The catch with all of them is that finding a hundred newsletters does not stop the hundred-and-first from arriving. Deleting is not unsubscribing. If a search returns a wall of mail you never asked for, the operator has done its job and the real fix is upstream: unsubscribe from the senders rather than clear the results.
That is what we built Leave Me Alone for. It scans for subscription mail, shows you the list, and unsubscribes for real, in one click, without selling what it finds. If you want the manual route first, our guide on Gmail inbox cleanup covers the system that makes it stick.
Frequently asked questions
Do Gmail search operators work on mobile?
Yes. The syntax is the same in the Gmail app on Android and iOS as it is on the web. The advanced search panel is easier to reach on desktop, but typing the operator works everywhere.
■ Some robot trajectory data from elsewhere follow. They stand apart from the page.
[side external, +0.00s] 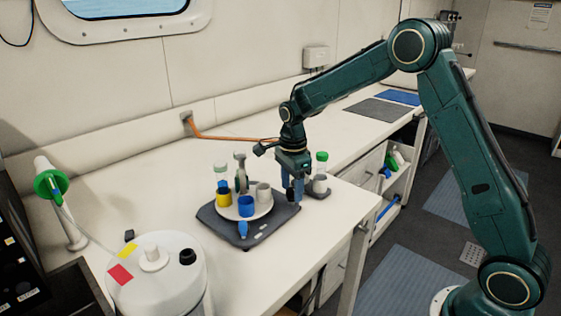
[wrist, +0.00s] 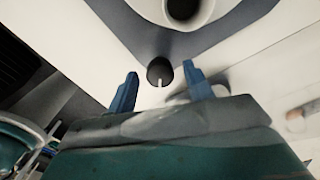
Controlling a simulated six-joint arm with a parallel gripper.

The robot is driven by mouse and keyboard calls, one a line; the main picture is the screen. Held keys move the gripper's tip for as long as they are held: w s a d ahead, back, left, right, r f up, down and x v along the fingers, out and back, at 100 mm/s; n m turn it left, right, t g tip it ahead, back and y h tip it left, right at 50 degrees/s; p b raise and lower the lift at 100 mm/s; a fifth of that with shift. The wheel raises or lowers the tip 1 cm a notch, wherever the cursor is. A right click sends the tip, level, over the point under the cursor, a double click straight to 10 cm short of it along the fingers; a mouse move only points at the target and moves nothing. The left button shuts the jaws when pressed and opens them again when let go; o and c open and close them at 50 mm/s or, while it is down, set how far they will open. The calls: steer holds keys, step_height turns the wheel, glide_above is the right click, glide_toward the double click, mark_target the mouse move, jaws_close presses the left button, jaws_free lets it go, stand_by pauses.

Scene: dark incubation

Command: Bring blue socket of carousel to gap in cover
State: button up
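The carousel is a pale round plate (side external: 228,213) on a dark grey base (side external: 278,222) on the counter. It carries a yellow socket (side external: 223,197), a blue socket (side external: 246,206) at the front and a pale grey socket (side external: 264,192). Clear upright pieces stand behind them. I cannot make out a cover or its gap. My gripper (side external: 293,188) points down at the base's right side. In the wrist view its two blue fingers (wrist: 161,90) are apart, with a dark round knob (wrist: 160,71) showing between them. I cannot tell whether they touch it.
A green-capped vial (side external: 321,158) stands on a small dark holder just right of my gripper. A white drum (side external: 158,280) with red and yellow labels stands at front left, near a stand with a green disc (side external: 48,183). An orange rod (side external: 228,138) runs behind.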

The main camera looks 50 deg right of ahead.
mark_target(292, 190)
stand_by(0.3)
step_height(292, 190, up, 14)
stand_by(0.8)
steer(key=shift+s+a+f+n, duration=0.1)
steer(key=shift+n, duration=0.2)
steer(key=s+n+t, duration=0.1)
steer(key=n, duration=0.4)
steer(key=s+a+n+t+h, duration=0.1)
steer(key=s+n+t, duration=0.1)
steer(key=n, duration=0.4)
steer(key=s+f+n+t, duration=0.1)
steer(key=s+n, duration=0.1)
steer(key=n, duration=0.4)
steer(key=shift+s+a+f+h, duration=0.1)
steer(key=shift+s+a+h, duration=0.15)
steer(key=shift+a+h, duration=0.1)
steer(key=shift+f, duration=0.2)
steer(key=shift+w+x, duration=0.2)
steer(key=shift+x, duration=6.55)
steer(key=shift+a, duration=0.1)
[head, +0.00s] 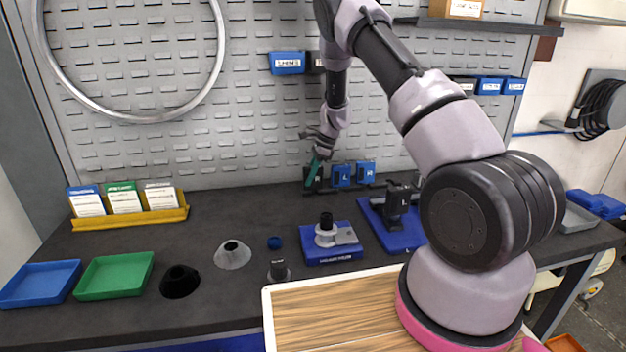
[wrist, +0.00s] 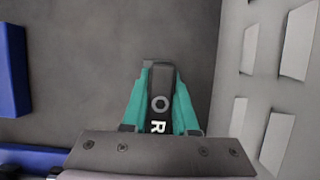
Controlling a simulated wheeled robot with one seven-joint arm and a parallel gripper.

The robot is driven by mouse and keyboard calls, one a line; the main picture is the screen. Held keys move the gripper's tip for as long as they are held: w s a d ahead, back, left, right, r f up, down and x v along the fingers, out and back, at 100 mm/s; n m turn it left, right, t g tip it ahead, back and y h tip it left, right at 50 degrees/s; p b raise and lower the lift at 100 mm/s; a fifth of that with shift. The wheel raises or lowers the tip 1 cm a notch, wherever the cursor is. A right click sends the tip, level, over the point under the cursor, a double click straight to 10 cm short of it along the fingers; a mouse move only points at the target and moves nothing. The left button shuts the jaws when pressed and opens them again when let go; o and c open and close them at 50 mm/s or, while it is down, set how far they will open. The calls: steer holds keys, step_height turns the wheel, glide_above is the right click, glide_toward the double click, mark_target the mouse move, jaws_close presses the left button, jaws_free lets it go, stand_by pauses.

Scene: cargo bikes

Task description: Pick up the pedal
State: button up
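The pedal (wrist: 161,90) is a dark block with a round hole and a white R, seen between the two teal fingers of my gripper (wrist: 162,80) in the wrist view. The fingers lie close along both its sides, with no clear gap. Whether they press on it is not clear. In the head view my gripper (head: 315,166) points down at the back of the bench, over a dark piece marked R (head: 312,180). One finger partly covers that piece. It seems to be at bench level, and its underside is hard to make out.
Blue pieces marked L (head: 341,176) and R (head: 365,172) stand just right of my gripper. The slotted wall panel (head: 250,140) is close behind. A blue fixture (head: 333,256) and a blue stand (head: 408,238) are in front. The bench to the left is bare near the gripper.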

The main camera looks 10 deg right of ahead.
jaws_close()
Is body: really not supported?
It is not. Gmail has no operator that restricts a search to the message body, because a plain keyword already searches the body along with the subject and attachment text.
What is the difference between in:all and in:anywhere?
in:anywhere includes Spam and Trash. in:all does not. If a message has been filtered as spam, in:anywhere is the one that finds it.
Can I use operators in Gmail filters?
Yes. The same syntax works in the “Has the words” field when you create a filter, which is how you turn a one-off search into a standing rule.
Does Gmail’s AI search replace operators?
No. Gmail’s newer AI-assisted search is good at loose questions. Operators are deterministic: they return exactly what you asked for, which matters when you are about to bulk-archive a few thousand messages. We compared the two in our piece on Gmail’s AI search.
Bottom line
Google’s table covers around 30 operators and it is accurate. The gaps are what trip people up: in:inbox, in:spam and in:sent work without being listed, label:^unsub is the most useful operator Google never mentions, and body: and has:unsubscribe do not exist no matter how many blog posts say they do.
Learn five of them and Gmail search stops being a guess. Learn label:^unsub and you will finally see how much of your inbox you never asked for.